Exercise: Transcribe the records that follow exactly. Skip the pictures.

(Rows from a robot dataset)
________________________

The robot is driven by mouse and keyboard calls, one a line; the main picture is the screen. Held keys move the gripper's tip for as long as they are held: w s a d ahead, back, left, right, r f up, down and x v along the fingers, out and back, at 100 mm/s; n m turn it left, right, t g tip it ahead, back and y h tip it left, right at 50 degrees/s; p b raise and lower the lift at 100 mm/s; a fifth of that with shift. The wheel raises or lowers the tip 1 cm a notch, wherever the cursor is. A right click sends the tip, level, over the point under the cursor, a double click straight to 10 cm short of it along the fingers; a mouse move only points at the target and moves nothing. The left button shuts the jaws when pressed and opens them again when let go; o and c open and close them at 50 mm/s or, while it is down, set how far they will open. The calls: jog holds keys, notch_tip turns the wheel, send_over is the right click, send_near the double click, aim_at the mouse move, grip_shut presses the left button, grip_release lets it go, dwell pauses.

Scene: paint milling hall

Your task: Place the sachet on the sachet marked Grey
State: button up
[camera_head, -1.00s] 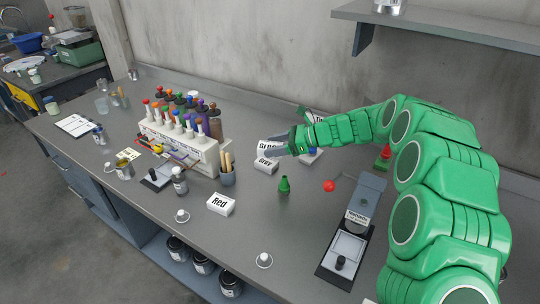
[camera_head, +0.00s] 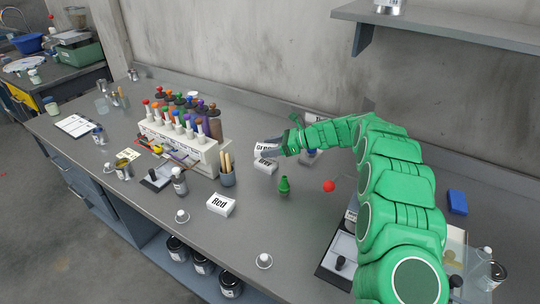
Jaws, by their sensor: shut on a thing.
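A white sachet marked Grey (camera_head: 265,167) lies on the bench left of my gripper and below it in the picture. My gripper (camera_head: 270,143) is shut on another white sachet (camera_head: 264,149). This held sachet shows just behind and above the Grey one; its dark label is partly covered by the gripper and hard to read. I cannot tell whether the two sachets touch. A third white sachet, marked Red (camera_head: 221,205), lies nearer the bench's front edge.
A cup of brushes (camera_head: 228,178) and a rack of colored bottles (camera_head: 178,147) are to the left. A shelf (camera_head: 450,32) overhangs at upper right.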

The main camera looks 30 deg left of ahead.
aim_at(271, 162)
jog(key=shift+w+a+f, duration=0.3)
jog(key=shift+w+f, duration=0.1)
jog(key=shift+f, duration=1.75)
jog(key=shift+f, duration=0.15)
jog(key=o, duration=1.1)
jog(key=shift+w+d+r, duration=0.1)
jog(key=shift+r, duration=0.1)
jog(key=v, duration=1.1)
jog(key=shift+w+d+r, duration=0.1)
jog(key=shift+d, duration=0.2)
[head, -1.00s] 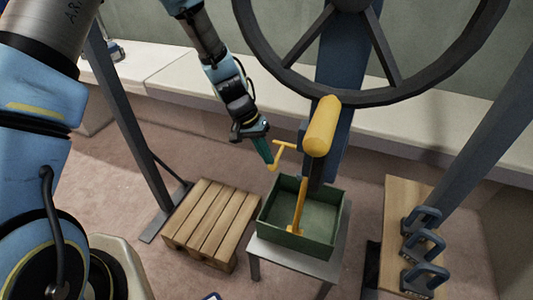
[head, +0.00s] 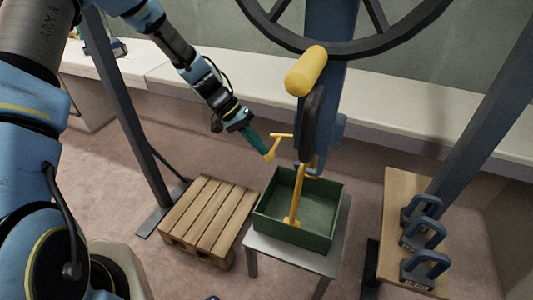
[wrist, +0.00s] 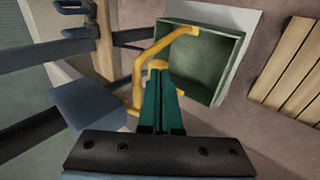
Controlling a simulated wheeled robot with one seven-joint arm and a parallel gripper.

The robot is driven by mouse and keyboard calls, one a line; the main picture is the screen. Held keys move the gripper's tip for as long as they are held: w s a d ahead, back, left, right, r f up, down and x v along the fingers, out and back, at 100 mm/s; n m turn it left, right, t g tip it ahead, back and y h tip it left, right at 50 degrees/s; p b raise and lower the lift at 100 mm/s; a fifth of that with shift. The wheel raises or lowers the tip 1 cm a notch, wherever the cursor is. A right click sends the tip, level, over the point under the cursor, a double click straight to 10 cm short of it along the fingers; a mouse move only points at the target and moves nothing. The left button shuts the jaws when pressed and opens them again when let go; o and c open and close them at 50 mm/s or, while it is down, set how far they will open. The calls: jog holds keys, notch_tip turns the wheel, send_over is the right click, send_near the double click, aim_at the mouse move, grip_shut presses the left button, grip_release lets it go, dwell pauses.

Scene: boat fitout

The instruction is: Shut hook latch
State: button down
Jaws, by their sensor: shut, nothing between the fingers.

________________________

Full output:
The robot is driven by mouse and keyboard calls, one a line; the main picture is the screen. Held keys move the gripper's tip for as long as they are held: w s a d ahead, back, left, right, r f up, down and x v along the fingers, out and back, at 100 mm/s; n m turn it left, right, t g tip it ahead, back and y h tip it left, right at 50 degrees/s; p b raise and lower the lift at 100 mm/s; a fifth of that with shift. The wheel raises or lowers the tip 1 cm a notch, wherever the cursor is. A right click sends the tip, level, over the point under the cursor, a double click straight to 10 cm short of it along the fingers; a mouse move only points at the target and moves nothing. The left button shuts the jaws when pressed and opens them again when let go; o and c open and close them at 50 mm/s or, while it is down, set how far they will open. The calls: jog holds keys, notch_tip turns the wheel, send_over is the right click, send_near the double click, aim_at the mouse move, grip_shut presses the left button, grip_release lets it go, dwell pauses.

Scene: paint milling hall

Your task: Place the sachet on the sachet marked Grey
State: button up
[camera_head, -1.00s] 
[camera_head, +0.00s] 
Jaws, by their sensor: shut on a thing.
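A white sachet marked Grey (camera_head: 265,167) lies on the bench left of my gripper and below it in the picture. My gripper (camera_head: 270,143) is shut on another white sachet (camera_head: 264,149). This held sachet shows just behind and above the Grey one; its dark label is partly covered by the gripper and hard to read. I cannot tell whether the two sachets touch. A third white sachet, marked Red (camera_head: 221,205), lies nearer the bench's front edge.
A cup of brushes (camera_head: 228,178) and a rack of colored bottles (camera_head: 178,147) are to the left. A shelf (camera_head: 450,32) overhangs at upper right.

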The main camera looks 30 deg left of ahead.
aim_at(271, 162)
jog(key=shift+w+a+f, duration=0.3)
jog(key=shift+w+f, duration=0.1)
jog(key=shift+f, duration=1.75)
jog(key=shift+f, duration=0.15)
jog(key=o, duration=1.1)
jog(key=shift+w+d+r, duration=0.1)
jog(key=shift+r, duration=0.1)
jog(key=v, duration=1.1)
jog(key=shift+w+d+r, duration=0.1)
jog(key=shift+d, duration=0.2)
[head, -1.00s] 
[head, +0.00s] 
[wrist, +0.00s] 
Controlling a simulated wheeled robot with one seven-joint arm and a parallel gripper.

The robot is driven by mouse and keyboard calls, one a line; the main picture is the screen. Held keys move the gripper's tip for as long as they are held: w s a d ahead, back, left, right, r f up, down and x v along the fingers, out and back, at 100 mm/s; n m turn it left, right, t g tip it ahead, back and y h tip it left, right at 50 degrees/s; p b raise and lower the lift at 100 mm/s; a fifth of that with shift. The wheel raises or lowers the tip 1 cm a notch, wherever the cursor is. A right click sends the tip, level, over the point under the cursor, a double click straight to 10 cm short of it along the fingers; a mouse move only points at the target and moves nothing. The left button shuts the jaws when pressed and opens them again when let go; o and c open and close them at 50 mm/s or, while it is down, set how far they will open. The calls: jog holds keys, notch_tip turns the wheel, send_over is the right click, send_near the double click, aim_at the mouse move, grip_shut presses the left button, grip_release lets it go, dwell pauses.

Scene: boat fitout

The instruction is: Shut hook latch
State: button down
Jaws, by their sensor: shut, nothing between the fingers.

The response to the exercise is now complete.